- WHAT THE TASK REQUIRES: Each line that holds the word "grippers" counts once; report how many lines do so and nothing else.
■ ■ ■ ■
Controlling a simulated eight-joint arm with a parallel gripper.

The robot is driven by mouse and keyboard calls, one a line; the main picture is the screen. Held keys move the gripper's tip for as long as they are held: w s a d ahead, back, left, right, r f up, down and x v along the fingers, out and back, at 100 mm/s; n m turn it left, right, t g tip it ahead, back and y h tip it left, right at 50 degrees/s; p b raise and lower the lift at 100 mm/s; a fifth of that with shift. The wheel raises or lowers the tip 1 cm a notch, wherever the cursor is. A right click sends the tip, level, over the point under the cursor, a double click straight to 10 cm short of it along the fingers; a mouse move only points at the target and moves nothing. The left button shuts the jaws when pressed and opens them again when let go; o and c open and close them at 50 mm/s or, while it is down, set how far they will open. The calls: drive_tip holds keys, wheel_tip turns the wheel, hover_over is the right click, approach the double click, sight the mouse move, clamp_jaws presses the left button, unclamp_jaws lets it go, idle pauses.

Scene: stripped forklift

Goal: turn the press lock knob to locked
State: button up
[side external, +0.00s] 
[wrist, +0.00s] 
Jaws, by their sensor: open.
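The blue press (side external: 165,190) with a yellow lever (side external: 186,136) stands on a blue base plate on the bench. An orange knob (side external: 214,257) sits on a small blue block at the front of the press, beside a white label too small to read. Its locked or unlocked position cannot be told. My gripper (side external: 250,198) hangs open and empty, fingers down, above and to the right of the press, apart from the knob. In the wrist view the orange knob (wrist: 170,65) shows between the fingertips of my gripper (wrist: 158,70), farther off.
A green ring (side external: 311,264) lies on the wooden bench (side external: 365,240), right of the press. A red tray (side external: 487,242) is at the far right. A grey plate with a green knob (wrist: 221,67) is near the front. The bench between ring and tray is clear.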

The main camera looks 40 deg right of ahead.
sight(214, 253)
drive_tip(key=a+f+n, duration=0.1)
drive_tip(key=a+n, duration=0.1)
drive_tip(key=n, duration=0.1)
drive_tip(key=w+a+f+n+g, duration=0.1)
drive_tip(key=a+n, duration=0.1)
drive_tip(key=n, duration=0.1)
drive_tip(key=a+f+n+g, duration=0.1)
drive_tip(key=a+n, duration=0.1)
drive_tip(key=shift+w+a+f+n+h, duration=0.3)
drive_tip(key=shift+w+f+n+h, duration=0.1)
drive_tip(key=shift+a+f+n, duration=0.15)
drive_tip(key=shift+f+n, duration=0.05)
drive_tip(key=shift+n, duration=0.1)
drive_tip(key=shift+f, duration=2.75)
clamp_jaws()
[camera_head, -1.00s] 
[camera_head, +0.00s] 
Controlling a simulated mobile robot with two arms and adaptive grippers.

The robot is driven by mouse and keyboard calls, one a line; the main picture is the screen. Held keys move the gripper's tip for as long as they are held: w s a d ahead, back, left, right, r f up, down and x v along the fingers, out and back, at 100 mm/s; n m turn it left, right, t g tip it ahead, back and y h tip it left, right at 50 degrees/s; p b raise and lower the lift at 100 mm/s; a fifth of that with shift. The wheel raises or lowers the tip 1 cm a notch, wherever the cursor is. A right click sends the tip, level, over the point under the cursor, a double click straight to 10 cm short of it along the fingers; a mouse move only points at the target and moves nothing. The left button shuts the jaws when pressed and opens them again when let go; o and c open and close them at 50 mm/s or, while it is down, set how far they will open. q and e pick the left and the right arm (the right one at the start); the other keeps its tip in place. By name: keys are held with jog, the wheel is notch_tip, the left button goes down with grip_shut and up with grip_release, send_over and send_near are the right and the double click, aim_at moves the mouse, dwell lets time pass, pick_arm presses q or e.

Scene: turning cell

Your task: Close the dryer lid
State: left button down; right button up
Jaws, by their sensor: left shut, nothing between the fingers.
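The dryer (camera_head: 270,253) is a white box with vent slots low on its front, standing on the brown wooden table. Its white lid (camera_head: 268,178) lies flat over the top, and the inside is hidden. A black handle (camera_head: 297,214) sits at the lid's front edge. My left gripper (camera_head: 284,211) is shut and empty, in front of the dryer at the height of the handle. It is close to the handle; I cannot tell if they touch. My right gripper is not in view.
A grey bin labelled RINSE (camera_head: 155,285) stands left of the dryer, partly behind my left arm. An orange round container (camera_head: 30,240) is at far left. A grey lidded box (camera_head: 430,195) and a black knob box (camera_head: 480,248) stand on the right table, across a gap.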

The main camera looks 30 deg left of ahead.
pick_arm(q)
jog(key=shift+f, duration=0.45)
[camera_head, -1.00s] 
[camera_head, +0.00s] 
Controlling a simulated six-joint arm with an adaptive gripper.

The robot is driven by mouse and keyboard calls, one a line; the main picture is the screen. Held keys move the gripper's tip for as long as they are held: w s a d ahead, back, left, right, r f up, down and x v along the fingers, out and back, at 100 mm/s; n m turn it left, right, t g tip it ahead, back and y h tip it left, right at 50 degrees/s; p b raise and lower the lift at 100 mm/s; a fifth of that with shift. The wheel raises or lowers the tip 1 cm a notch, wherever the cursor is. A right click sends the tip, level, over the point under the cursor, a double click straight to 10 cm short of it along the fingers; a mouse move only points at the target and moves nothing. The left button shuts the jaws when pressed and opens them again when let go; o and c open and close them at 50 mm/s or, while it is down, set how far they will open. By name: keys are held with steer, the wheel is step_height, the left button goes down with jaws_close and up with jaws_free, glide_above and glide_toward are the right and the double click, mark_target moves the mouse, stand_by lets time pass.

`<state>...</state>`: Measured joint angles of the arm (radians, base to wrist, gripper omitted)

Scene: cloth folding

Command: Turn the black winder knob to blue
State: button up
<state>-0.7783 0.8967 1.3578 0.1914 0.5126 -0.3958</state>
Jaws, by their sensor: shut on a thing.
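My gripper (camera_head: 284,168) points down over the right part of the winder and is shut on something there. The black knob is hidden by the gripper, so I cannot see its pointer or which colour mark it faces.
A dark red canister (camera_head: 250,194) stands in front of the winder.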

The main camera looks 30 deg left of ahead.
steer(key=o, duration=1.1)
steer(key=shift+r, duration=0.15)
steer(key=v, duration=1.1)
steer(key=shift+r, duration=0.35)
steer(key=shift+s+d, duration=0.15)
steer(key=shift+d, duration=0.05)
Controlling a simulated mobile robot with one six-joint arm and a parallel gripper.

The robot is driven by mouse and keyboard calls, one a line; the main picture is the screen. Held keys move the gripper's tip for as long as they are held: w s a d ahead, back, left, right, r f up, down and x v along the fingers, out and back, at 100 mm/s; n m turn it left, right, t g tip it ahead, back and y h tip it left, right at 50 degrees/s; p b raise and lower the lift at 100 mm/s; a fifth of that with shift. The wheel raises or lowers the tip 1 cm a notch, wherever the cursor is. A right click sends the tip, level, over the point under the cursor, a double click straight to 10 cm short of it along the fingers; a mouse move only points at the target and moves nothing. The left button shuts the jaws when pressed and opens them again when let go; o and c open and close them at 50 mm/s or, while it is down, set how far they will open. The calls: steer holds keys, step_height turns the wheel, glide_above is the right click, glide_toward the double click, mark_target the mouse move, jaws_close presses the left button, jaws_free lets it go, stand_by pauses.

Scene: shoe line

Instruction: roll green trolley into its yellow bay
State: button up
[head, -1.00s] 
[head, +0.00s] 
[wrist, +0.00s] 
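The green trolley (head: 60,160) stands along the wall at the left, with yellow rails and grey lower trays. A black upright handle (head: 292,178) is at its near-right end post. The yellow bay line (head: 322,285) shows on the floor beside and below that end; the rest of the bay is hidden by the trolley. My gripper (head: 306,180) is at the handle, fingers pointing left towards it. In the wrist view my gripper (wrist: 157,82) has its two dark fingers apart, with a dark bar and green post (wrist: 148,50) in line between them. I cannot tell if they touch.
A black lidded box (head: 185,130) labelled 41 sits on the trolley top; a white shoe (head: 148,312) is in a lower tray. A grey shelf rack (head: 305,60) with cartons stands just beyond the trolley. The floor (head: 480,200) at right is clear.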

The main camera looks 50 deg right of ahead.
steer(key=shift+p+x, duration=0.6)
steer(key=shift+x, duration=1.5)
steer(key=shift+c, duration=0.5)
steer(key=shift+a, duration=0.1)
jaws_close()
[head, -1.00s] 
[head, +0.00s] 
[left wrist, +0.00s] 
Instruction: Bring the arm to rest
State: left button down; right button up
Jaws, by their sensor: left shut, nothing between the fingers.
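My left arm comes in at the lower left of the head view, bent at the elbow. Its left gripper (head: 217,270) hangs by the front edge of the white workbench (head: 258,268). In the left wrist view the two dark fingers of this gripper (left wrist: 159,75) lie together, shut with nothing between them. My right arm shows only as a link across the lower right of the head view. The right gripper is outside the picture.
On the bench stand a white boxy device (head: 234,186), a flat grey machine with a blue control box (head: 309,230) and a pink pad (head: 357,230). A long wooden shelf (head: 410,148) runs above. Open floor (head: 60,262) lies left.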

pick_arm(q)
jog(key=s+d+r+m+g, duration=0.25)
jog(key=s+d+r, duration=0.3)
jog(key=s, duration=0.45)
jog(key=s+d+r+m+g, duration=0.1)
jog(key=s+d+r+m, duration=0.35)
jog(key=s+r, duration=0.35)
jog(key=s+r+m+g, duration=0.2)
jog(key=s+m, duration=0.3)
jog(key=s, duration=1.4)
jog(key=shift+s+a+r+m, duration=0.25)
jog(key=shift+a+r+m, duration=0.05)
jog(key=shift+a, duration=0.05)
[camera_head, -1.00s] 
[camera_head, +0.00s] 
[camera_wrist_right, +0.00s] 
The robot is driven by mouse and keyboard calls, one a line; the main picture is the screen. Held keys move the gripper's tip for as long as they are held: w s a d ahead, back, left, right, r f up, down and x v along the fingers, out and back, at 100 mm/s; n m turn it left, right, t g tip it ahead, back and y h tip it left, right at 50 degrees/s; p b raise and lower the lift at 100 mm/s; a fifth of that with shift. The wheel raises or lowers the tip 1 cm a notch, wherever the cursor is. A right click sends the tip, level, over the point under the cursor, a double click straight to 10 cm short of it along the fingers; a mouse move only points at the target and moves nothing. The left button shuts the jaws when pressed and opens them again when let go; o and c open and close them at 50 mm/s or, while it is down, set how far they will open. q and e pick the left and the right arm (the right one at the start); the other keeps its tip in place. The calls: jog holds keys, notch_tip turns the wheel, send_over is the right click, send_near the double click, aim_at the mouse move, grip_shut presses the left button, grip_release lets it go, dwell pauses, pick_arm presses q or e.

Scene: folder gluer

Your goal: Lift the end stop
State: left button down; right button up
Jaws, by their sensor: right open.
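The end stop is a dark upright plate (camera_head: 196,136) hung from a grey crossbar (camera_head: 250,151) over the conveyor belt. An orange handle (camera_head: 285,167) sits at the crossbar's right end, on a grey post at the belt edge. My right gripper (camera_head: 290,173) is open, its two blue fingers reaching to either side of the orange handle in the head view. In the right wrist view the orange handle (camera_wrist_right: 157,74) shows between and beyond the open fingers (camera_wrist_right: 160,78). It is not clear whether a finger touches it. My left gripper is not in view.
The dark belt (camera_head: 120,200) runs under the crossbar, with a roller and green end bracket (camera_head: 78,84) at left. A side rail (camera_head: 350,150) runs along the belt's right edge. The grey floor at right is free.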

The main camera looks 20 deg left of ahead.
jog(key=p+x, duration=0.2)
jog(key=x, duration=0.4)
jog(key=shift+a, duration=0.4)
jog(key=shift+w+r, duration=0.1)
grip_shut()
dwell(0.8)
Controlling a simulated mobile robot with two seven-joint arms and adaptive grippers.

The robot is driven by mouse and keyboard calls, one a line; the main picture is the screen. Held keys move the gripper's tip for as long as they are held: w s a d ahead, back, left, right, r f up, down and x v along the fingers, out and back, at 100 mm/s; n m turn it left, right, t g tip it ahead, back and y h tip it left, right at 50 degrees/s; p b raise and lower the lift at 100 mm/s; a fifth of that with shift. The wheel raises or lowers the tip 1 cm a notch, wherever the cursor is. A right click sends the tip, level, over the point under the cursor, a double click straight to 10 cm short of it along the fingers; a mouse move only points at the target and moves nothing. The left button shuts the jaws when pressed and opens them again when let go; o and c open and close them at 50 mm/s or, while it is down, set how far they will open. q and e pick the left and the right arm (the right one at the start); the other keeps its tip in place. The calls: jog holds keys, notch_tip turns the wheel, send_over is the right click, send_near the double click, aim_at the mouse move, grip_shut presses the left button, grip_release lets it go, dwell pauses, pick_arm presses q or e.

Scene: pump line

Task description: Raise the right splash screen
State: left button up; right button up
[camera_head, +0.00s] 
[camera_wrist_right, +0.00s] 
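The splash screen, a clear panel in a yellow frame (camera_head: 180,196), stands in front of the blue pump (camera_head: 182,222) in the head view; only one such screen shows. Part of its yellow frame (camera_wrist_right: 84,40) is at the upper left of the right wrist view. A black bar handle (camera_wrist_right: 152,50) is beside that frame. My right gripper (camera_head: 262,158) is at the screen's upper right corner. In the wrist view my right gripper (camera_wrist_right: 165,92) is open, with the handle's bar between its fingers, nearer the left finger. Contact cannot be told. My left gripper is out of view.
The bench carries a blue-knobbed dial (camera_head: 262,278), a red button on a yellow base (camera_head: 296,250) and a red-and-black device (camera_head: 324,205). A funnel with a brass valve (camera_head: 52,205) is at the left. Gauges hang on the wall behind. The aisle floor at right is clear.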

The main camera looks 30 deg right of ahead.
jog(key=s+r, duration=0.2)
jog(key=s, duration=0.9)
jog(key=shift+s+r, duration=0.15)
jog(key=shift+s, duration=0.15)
■ ■ ■ ■
- TASK OUTPUT: 2